*Direction*.
Show every line containing "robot" by copying it.
++++ Data entries
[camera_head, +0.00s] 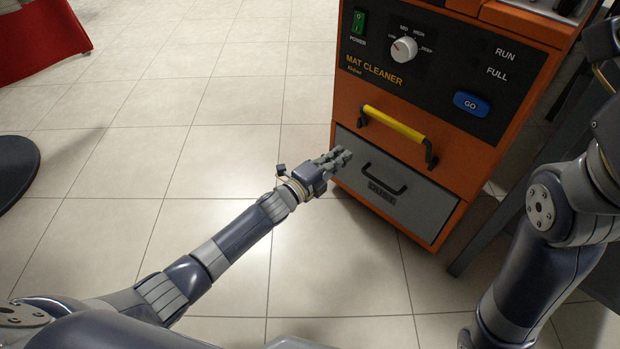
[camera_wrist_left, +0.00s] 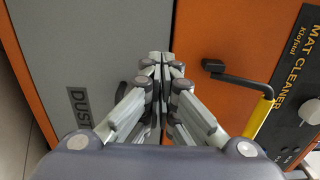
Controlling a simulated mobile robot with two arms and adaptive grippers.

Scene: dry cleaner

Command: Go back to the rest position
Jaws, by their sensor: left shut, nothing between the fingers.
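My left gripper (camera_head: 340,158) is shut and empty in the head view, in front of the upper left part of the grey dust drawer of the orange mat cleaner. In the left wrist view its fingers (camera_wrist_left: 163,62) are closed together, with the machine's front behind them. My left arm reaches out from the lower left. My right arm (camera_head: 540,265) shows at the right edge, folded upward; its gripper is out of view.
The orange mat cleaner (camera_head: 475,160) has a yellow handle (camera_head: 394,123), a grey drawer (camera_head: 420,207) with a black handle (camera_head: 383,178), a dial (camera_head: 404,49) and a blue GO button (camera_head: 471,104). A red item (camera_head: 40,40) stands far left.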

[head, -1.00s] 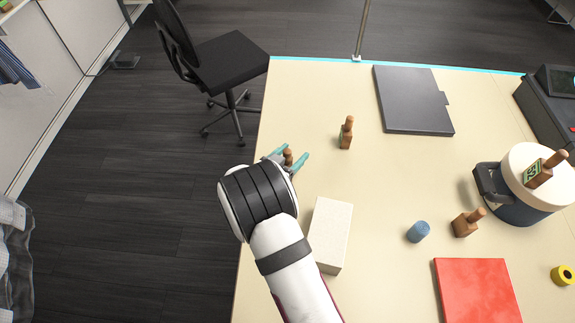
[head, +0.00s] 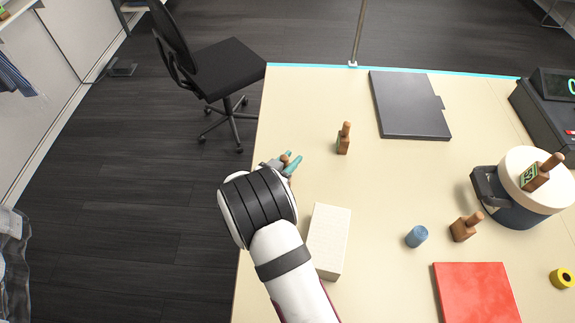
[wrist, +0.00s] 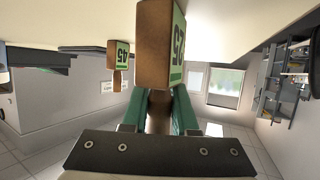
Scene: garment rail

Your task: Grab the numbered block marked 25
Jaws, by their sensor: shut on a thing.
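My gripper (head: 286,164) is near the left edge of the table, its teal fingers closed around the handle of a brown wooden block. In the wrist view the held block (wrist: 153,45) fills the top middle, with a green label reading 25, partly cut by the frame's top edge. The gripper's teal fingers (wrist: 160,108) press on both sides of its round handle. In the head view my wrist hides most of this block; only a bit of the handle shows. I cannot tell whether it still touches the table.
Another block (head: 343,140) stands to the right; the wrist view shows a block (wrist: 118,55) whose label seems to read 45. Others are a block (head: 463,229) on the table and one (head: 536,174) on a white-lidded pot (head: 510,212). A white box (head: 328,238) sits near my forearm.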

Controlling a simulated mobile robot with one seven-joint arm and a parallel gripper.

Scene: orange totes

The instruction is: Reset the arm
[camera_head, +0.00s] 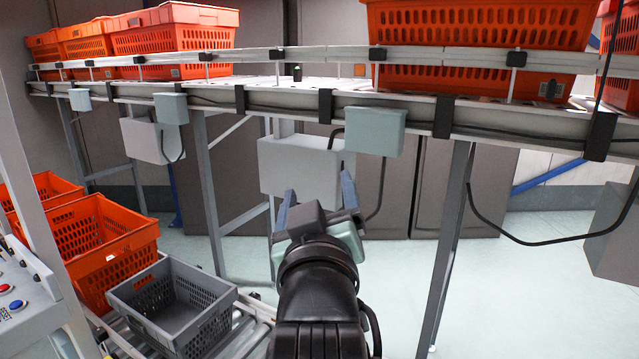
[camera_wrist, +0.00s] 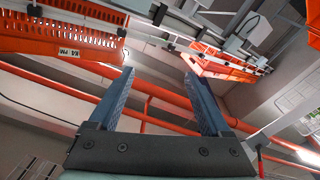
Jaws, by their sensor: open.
++++++++
++++ Data entries
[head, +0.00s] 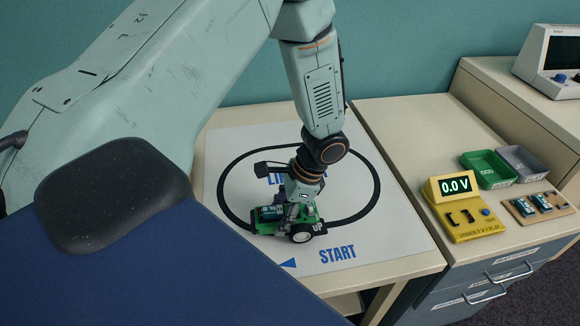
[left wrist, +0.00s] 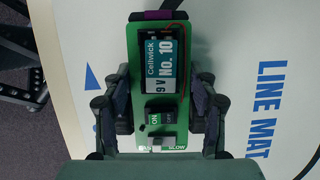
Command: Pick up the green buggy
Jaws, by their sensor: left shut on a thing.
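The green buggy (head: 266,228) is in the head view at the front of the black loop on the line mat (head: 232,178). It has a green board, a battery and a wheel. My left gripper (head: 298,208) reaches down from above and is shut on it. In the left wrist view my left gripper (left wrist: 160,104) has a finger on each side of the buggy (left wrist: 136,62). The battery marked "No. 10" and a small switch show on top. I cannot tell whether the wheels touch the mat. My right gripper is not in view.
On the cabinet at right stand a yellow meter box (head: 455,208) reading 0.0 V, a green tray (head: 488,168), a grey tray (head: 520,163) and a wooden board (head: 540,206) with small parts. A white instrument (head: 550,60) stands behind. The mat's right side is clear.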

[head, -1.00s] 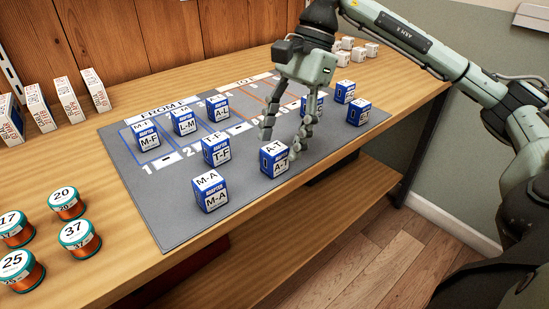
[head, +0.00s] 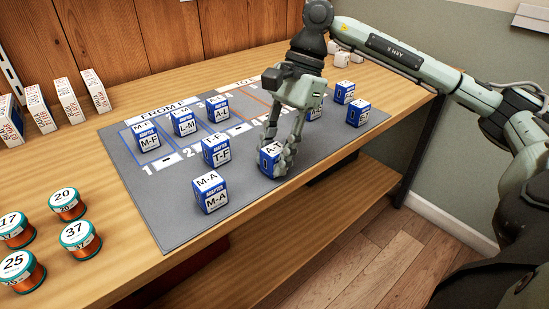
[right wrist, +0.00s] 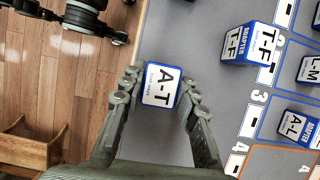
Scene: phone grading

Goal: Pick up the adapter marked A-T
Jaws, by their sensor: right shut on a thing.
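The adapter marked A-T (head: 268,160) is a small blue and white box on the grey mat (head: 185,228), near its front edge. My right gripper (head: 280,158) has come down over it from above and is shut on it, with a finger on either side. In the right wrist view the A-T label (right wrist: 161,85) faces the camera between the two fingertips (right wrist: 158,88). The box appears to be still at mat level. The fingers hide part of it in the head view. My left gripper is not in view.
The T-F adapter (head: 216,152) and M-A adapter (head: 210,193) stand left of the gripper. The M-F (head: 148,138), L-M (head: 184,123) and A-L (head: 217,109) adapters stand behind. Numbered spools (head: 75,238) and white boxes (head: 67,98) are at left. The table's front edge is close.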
++++++++
*Full answer*.
Controlling a simulated mobile robot with two arms and adaptive grippers.
Controlling a simulated mobile robot with one seven-joint arm and a parallel gripper.

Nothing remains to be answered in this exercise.